> Problem description:
Take every line where the string "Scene" appears and copy it.

Entries from a dataset:
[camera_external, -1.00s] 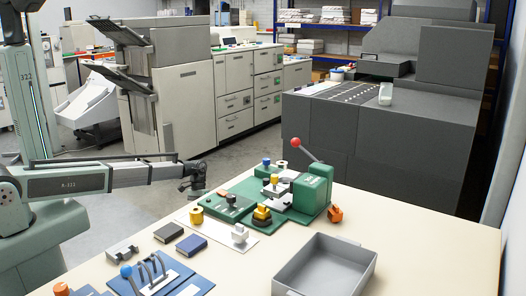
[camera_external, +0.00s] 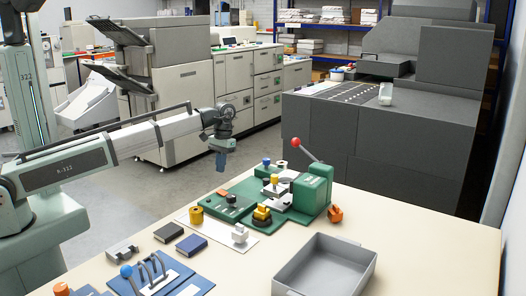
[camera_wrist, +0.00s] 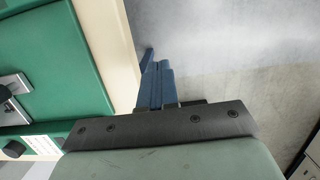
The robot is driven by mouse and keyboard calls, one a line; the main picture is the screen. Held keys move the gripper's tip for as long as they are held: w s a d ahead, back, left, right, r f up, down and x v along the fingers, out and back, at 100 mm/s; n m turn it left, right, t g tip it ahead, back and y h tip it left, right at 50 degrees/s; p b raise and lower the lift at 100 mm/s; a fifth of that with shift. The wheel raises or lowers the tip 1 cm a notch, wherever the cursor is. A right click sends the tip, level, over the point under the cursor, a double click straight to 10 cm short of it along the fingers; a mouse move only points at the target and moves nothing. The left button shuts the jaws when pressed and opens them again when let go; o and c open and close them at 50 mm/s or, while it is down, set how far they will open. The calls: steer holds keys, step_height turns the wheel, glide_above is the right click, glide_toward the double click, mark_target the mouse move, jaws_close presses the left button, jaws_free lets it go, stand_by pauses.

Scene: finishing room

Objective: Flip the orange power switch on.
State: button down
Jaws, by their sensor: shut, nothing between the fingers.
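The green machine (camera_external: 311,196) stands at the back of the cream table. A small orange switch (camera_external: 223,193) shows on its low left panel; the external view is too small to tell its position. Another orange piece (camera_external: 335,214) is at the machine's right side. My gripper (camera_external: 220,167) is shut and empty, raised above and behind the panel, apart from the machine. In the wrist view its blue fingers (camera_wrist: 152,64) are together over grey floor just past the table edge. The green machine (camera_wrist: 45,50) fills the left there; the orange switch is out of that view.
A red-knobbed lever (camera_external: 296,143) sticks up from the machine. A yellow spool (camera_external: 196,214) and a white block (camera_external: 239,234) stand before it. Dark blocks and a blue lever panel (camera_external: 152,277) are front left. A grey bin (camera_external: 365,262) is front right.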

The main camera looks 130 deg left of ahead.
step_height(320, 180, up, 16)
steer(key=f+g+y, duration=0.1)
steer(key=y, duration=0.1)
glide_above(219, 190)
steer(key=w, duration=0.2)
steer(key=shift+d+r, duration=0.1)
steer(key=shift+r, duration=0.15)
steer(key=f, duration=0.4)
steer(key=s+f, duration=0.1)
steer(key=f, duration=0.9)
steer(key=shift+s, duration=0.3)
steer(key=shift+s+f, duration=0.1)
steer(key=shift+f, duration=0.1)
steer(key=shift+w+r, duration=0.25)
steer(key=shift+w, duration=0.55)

==

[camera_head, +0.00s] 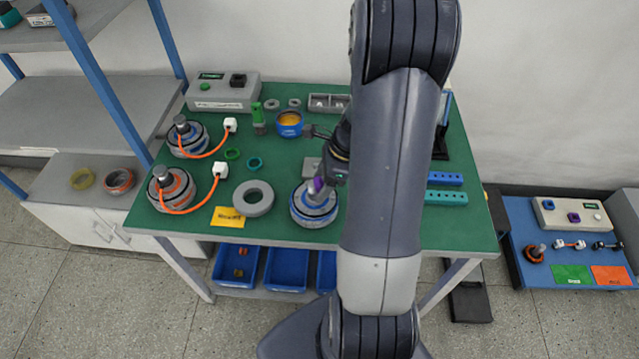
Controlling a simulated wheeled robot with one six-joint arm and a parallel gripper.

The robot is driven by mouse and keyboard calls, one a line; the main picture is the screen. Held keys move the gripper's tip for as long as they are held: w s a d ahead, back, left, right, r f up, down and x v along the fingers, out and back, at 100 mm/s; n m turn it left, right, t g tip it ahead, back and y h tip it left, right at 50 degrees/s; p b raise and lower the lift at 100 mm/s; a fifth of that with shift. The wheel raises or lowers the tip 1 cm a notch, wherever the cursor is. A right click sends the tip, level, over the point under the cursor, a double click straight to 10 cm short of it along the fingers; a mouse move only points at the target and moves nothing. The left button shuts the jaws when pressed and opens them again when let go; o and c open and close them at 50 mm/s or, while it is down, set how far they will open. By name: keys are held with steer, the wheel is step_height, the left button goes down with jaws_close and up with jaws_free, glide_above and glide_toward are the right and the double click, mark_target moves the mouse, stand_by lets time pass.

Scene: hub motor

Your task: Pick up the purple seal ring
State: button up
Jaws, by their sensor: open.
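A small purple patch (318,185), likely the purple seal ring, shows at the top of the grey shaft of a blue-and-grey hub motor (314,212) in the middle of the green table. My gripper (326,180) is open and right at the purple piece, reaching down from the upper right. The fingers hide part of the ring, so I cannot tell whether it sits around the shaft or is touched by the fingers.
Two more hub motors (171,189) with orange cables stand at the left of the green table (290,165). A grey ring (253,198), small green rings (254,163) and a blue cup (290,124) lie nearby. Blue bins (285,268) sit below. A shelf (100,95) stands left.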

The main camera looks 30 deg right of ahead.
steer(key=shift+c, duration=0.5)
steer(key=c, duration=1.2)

> The output:
Scene: finishing room
Scene: hub motor

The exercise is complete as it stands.